## begin

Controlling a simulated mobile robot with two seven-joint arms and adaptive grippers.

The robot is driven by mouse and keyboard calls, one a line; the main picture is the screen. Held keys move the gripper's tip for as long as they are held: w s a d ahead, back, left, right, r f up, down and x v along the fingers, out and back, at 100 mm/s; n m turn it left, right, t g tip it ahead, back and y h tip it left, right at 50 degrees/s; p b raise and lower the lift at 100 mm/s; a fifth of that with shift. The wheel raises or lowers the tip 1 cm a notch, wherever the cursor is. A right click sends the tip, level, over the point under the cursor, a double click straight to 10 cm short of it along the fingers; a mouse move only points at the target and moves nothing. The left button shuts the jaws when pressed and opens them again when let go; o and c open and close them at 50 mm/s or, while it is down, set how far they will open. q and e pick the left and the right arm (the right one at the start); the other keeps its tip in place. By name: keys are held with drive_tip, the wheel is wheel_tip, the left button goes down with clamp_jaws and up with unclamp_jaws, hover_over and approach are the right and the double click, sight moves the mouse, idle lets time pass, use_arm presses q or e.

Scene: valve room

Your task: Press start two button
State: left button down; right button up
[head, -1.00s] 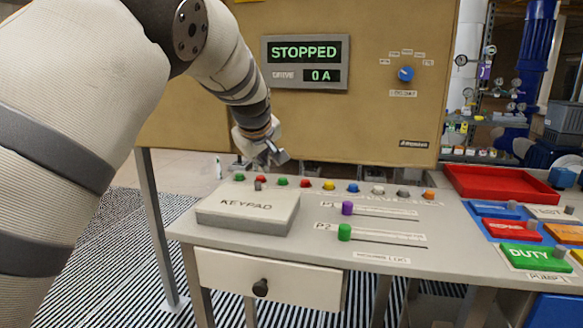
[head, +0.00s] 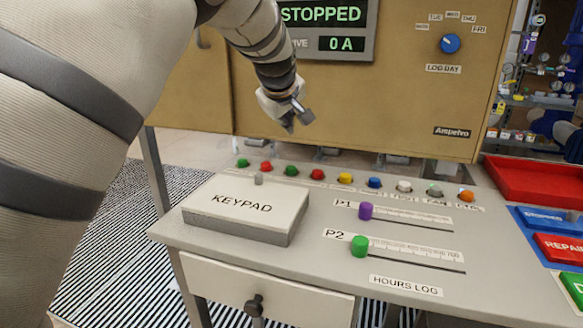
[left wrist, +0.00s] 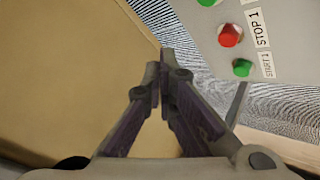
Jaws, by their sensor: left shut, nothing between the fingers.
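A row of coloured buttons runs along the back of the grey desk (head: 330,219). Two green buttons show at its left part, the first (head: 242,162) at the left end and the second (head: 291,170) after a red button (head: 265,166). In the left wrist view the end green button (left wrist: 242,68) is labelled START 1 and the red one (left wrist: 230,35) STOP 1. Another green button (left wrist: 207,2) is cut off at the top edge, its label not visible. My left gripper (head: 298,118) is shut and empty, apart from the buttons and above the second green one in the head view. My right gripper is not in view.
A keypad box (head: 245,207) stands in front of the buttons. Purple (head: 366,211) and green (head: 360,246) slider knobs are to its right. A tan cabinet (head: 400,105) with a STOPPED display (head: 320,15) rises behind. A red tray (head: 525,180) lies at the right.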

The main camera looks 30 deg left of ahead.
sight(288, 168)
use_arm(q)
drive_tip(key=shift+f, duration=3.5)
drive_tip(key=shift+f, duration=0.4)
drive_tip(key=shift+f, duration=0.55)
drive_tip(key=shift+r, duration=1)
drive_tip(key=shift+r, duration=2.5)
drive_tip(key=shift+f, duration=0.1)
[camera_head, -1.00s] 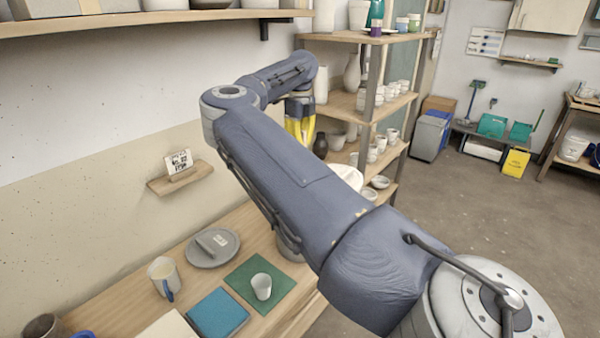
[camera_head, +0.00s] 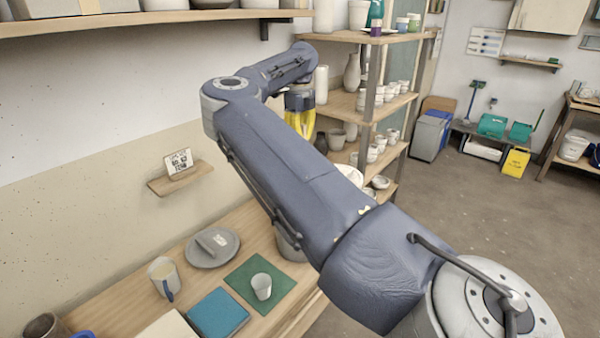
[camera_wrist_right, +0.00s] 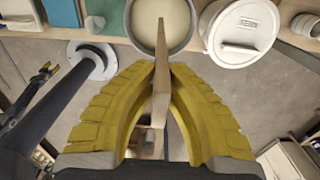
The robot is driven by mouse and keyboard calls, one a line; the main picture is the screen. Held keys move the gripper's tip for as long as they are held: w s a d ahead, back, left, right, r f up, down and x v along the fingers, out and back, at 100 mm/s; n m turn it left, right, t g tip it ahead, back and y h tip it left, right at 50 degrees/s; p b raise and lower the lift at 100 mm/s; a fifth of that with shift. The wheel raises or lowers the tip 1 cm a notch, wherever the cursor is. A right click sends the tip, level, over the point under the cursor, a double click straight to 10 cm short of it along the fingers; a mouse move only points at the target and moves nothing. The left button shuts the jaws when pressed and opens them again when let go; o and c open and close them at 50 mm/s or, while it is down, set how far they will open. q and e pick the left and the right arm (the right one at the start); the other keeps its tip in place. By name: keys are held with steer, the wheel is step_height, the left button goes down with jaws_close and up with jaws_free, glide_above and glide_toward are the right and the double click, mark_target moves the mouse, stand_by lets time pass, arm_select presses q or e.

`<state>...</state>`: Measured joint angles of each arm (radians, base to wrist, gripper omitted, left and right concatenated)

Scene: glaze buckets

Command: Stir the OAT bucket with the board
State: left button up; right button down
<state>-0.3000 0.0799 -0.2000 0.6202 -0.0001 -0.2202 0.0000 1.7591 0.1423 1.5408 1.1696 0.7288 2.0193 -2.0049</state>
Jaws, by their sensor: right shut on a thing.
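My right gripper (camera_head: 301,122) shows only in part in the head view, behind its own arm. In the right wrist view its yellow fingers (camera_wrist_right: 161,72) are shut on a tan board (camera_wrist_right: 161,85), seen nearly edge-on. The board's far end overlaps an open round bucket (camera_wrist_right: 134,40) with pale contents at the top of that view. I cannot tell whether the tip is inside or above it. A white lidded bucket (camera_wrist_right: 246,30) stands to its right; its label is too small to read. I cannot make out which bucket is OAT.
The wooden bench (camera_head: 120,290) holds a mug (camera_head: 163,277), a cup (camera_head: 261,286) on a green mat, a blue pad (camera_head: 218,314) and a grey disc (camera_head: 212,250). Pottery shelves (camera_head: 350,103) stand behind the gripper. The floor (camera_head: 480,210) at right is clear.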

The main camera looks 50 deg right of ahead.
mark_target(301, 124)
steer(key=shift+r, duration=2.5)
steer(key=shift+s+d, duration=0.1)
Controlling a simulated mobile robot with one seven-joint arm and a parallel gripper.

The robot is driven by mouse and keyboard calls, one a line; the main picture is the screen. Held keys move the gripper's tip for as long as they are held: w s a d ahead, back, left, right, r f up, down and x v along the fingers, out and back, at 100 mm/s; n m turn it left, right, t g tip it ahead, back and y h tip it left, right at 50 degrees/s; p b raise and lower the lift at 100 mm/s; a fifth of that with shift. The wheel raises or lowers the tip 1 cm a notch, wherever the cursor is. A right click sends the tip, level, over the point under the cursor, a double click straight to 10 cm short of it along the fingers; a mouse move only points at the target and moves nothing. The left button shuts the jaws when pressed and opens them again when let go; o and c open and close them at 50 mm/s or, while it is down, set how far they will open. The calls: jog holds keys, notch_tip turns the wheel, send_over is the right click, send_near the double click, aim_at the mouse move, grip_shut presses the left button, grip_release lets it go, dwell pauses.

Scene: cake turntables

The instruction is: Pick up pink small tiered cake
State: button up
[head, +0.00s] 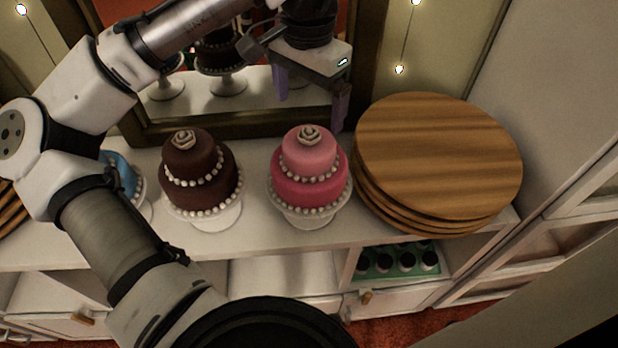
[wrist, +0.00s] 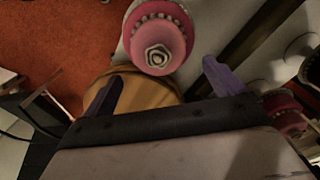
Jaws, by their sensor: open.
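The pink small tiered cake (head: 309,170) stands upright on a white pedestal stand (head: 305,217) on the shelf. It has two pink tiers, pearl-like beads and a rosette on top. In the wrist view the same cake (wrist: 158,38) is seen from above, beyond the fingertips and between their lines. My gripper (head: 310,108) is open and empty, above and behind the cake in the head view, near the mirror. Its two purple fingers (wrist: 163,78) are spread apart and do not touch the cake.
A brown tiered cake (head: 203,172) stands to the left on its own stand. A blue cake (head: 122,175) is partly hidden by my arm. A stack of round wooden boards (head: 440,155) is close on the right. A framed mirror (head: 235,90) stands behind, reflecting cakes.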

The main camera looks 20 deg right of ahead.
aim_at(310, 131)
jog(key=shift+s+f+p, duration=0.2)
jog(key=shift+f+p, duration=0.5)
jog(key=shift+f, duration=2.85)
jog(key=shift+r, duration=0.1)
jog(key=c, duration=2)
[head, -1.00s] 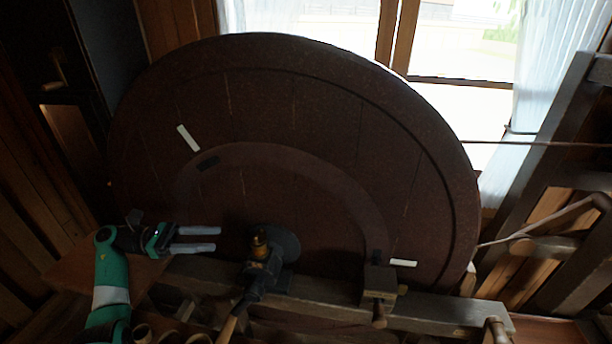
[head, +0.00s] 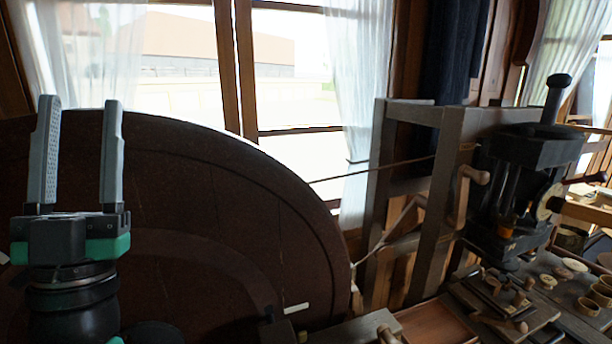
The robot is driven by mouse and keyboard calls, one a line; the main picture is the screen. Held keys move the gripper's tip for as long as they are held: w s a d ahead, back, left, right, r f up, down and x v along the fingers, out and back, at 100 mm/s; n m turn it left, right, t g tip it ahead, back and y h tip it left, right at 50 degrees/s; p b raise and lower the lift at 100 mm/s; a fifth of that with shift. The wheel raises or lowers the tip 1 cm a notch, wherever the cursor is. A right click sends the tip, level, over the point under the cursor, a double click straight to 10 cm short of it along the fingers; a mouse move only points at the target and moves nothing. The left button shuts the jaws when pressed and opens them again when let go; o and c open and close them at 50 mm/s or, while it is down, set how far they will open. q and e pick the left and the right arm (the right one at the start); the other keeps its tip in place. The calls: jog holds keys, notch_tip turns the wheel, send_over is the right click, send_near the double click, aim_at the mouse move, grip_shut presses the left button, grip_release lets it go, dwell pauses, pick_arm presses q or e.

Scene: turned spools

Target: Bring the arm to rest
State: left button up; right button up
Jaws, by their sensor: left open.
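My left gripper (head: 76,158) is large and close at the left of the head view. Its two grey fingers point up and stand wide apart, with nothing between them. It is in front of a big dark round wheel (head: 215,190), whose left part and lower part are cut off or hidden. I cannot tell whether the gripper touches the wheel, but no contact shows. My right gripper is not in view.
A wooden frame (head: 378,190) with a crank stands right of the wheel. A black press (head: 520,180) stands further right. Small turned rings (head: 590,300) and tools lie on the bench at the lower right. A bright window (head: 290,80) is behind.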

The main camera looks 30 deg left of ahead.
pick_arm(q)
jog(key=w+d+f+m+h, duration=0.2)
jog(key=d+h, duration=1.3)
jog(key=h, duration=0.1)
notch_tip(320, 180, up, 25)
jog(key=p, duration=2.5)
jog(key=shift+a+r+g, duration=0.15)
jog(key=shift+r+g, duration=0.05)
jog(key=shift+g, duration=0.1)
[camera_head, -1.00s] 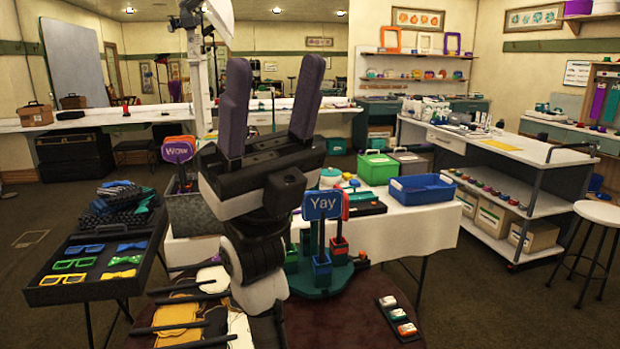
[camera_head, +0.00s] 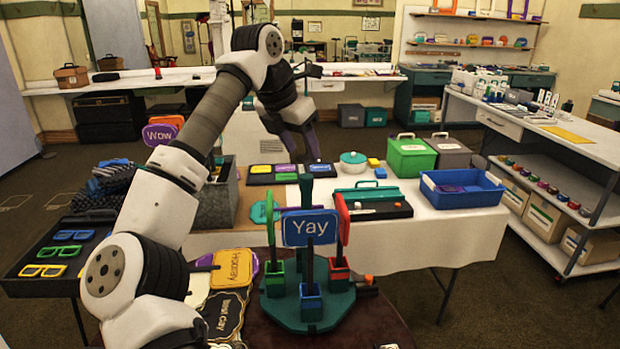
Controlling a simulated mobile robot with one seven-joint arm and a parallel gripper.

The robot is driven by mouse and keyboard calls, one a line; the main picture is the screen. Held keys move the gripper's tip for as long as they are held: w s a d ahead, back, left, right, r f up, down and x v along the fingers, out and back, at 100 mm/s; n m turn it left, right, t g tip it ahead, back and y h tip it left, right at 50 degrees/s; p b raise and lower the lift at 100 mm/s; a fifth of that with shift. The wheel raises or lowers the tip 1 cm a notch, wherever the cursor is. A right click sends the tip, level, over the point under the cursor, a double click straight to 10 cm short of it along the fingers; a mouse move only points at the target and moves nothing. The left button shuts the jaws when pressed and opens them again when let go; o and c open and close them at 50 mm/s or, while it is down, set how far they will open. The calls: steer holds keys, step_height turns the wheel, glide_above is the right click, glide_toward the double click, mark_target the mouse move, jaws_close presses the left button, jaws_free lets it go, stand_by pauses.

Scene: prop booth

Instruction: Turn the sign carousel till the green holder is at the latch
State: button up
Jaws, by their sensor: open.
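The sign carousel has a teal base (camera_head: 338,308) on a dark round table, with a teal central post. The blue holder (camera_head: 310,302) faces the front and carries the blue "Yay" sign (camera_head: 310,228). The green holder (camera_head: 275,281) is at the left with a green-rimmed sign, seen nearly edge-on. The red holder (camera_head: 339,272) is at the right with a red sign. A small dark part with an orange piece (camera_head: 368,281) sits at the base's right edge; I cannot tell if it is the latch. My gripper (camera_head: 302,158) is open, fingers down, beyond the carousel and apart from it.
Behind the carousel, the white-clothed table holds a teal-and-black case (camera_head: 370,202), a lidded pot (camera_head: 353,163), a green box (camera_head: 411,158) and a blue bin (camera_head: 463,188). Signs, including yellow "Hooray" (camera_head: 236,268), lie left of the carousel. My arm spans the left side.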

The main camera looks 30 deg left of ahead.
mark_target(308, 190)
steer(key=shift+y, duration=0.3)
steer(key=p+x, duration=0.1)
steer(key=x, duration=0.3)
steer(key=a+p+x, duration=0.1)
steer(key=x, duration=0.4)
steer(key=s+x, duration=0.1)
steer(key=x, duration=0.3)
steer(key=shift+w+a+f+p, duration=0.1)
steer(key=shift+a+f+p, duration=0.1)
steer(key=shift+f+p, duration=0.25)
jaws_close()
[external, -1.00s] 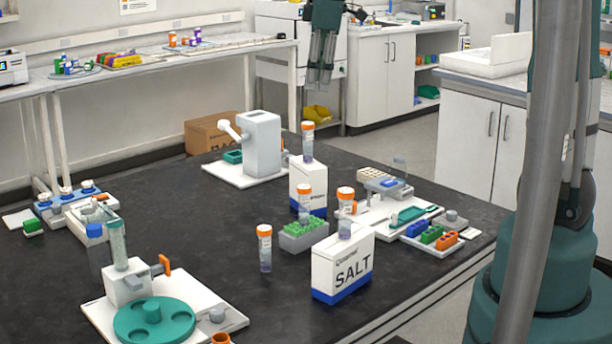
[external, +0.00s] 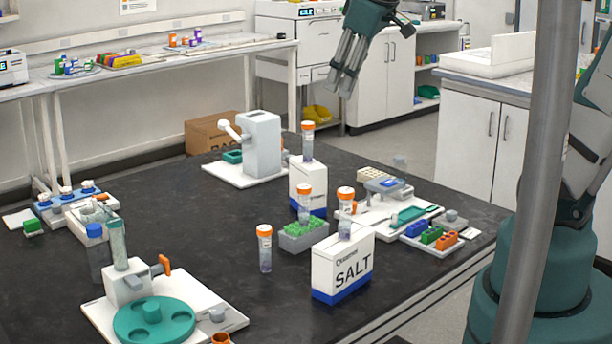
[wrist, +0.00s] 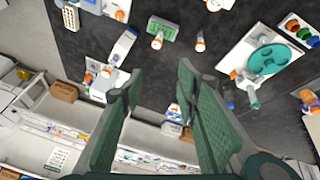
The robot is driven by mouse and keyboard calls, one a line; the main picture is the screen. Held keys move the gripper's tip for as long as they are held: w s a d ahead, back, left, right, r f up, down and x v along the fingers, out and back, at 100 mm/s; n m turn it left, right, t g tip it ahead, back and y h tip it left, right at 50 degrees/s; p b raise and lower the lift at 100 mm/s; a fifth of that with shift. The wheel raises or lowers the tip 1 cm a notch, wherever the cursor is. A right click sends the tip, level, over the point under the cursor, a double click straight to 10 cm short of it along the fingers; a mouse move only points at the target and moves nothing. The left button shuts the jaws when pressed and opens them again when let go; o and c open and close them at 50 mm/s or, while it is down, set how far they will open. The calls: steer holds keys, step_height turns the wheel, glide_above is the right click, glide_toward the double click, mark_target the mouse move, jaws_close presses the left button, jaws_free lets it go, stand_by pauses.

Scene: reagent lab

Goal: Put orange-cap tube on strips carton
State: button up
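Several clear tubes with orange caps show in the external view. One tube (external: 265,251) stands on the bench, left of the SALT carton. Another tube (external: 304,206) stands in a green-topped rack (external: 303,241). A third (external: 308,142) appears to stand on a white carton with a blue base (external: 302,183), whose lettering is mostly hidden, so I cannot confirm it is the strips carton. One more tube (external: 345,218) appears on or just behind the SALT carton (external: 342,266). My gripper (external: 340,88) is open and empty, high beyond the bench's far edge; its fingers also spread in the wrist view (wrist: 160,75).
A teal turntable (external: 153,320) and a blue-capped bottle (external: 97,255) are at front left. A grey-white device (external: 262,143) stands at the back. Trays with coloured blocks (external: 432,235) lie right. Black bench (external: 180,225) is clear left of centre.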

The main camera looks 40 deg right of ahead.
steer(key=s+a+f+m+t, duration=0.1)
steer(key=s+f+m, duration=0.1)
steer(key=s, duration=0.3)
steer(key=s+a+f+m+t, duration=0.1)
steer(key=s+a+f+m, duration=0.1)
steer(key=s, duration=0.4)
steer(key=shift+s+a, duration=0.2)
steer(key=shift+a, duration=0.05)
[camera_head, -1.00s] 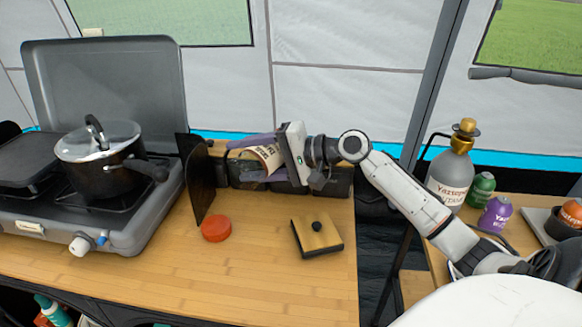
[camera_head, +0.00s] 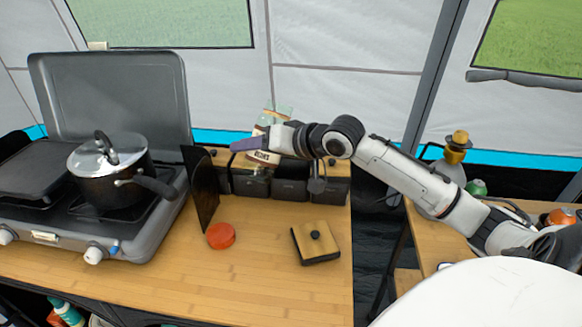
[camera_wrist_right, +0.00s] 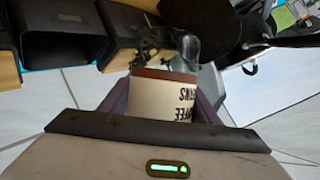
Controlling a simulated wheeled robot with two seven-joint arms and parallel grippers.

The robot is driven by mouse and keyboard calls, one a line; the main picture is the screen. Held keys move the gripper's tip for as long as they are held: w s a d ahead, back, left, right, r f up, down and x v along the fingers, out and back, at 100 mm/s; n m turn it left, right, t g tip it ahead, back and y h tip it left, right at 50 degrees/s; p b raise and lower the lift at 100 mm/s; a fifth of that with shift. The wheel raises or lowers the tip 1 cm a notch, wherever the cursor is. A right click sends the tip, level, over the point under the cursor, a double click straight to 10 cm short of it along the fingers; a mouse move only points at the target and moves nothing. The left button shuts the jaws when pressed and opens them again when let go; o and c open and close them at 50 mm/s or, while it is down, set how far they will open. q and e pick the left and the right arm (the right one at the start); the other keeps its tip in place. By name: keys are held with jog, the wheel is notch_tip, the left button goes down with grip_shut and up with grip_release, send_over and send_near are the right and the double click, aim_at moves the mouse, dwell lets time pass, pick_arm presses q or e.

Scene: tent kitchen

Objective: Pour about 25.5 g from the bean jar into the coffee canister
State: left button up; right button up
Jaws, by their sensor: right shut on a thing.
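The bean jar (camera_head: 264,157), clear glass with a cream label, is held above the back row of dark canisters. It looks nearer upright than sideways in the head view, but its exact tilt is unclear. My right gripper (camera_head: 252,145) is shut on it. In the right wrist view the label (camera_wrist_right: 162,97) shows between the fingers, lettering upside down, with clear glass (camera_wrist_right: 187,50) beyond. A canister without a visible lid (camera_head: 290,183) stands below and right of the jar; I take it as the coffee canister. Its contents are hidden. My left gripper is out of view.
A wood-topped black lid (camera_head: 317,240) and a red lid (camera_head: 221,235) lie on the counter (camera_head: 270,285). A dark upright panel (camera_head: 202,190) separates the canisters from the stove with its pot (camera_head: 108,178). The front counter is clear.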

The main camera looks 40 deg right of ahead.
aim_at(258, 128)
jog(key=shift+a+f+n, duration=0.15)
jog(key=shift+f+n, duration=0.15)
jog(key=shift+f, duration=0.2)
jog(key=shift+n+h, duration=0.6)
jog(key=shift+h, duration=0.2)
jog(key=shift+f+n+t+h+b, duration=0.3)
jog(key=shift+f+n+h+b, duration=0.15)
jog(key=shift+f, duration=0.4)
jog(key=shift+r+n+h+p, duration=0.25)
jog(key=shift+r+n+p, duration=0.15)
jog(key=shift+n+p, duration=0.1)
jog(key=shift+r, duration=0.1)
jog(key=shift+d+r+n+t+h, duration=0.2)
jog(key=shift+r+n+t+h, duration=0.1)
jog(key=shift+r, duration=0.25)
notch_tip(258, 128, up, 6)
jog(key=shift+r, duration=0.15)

## end

Exercise goal.
Give the number of lines above that hold the word "grippers", and nothing more.

Task output.
2